Had the Indo-Asean Summit planned in the Philippines gone according to schedule, chances are Manmohan Singh wouldn’t have been the most popular Asian leader in the host country.
It was clear how the Filipinos feel about India from a BBC World Service poll that came out earlier this year.
While most participants — 39,435 people in 33 nations across the globe — agreed that Iran was the most negative influence on the world, a majority of Filipinos opined that the distinction belonged to India. Granted that Pakistan wasn’t among the countries surveyed — in which case, it just might have outdone the Philippines — and that most of those polled weren’t particularly enamoured of India.

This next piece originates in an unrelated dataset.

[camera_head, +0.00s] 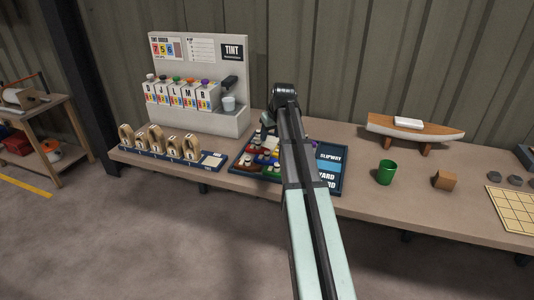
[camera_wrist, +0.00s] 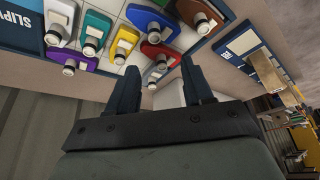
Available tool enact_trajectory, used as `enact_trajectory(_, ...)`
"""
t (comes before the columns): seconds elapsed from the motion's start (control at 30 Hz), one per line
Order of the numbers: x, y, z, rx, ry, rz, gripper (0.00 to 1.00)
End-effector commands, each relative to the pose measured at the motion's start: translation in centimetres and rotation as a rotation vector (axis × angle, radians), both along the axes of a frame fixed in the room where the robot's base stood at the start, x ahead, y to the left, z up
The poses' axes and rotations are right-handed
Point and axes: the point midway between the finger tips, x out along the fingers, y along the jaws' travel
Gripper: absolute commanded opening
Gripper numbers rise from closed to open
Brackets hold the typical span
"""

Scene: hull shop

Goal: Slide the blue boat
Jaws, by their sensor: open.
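The boat tray (camera_head: 331,185) is a dark blue frame on the bench, with a SLIPWAY label at its right end and several small coloured boats inside. My gripper (camera_head: 268,122) is above its back part; my arm hides some of the tray. In the wrist view, my gripper (camera_wrist: 157,74) is open, with nothing visibly held between its fingers.
A row of wooden loops (camera_head: 158,140) stands left of the tray, with the TINT dispenser (camera_head: 215,120) behind. A green cup (camera_head: 386,172), wooden block (camera_head: 445,180) and model boat (camera_head: 415,131) on a stand are to the right.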

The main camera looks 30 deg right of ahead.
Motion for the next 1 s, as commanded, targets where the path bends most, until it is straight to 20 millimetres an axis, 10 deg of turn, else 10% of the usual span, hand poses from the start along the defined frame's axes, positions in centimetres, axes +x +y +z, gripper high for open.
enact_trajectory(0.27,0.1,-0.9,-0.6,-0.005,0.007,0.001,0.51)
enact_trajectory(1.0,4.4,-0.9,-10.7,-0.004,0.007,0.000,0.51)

But why, of all the people, would Filipinos hate Indians the most?
Turns out the reason is less about geopolitical or ideological affiliations than about the Filipino’s impression — more real than perceived, unfortunately — of the Indian diaspora in their country.
Of the 50,000 or so Indians in the Philippines, a sizeable number are Punjabis who work as small-time moneylenders, commonly referred to as ‘Bombay 5-6’. They do, of course, have a better name for their profession — they call it micro-finance (not of the Grameen Bank kind, though).
This is how they operate. The Philippines being a developing economy, it has a large informal sector comprising small vendors. The ‘Bombay 5-6’ people lend money to these cash-starved micro-entrepreneurs at a daily interest rate of about 20 per cent — if they lend 5 Philippine peso today, they will take 6 back tomorrow.
Needless to say, many in the Philippines see them as loan sharks that the country could well do without. But, of course, it can’t — which is why they have a market and are flourishing.
The feeling is mutual
Siddharth Bahri, who works for a leading business process outsourcing company in Delhi, had a stint in the Philippines before returning to India this year. He says, “You wouldn’t feel particularly proud of being an Indian there. I know of many Indians — mainly from small towns in Punjab with families to feed back home — who work as ‘5-6’ moneylenders there. Many of them have struck gold.”
Occasionally, they even find support from the government.
Imee Marcos, the vice-chairman of the House Committee on Foreign Affairs, in 2003 came out strongly in support of the ‘Bombay 5-6’ who, he said, have been enabling poor Filipinos to set up small businesses.
Moreover, Indians are not the only ‘5-6’ operators — there are Filipinos among them, too. The name ‘Bombay’ 5-6, in fact, is a bit of a misnomer — most of the Indian ‘micro-financiers’ are Sikhs with little or no connection to Mumbai.
The Information Office of the Philippines embassy in New Delhi says many Sikhs from India migrated to the island country after Partition and again after the 1984 riots.
They are said to have learnt money-lending skills from the Sindhis, the other large Indian community in the Philippines, who often hail from Mumbai.
The fact that a large number of ‘Bombay 5-6’ moneylenders are illegal immigrants — which entails that they use hawala networks to send money back home — makes the issue highly sensitive. So sensitive, in fact, that it regularly features in Parliament questions, and the Indian embassy in the Philippines refuses to talk about it.
The last time the question was raised in Parliament, on November 26 this year, minister for overseas Indian affairs, Vayalar Ravi, said the government was trying to discourage young people from Punjab from migrating to the Philippines as “they tended to indulge in money-lending and other activities which was affecting the image of India in that country”. The question followed a spate of crimes targeting Indians in the Philippines, particularly muggings and murders.
An official at the Information Office of the Philippines embassy, who did not wish to be named, said, “The rates these ‘5-6’ operators charge are usurious. The situation is similar to the debt-ridden farmers of India. It casts a poor light on all Indians in the Philippines.”
The official admits, however, that the Philippines is not particularly well regarded in India, either. “Educated, well-to-do Indians prefer to go where the grass is greener, like the US or Britain,” she says.
With efforts at building an Asian community on full throttle, it’s possibly time the Philippines and India brought on the PR professionals.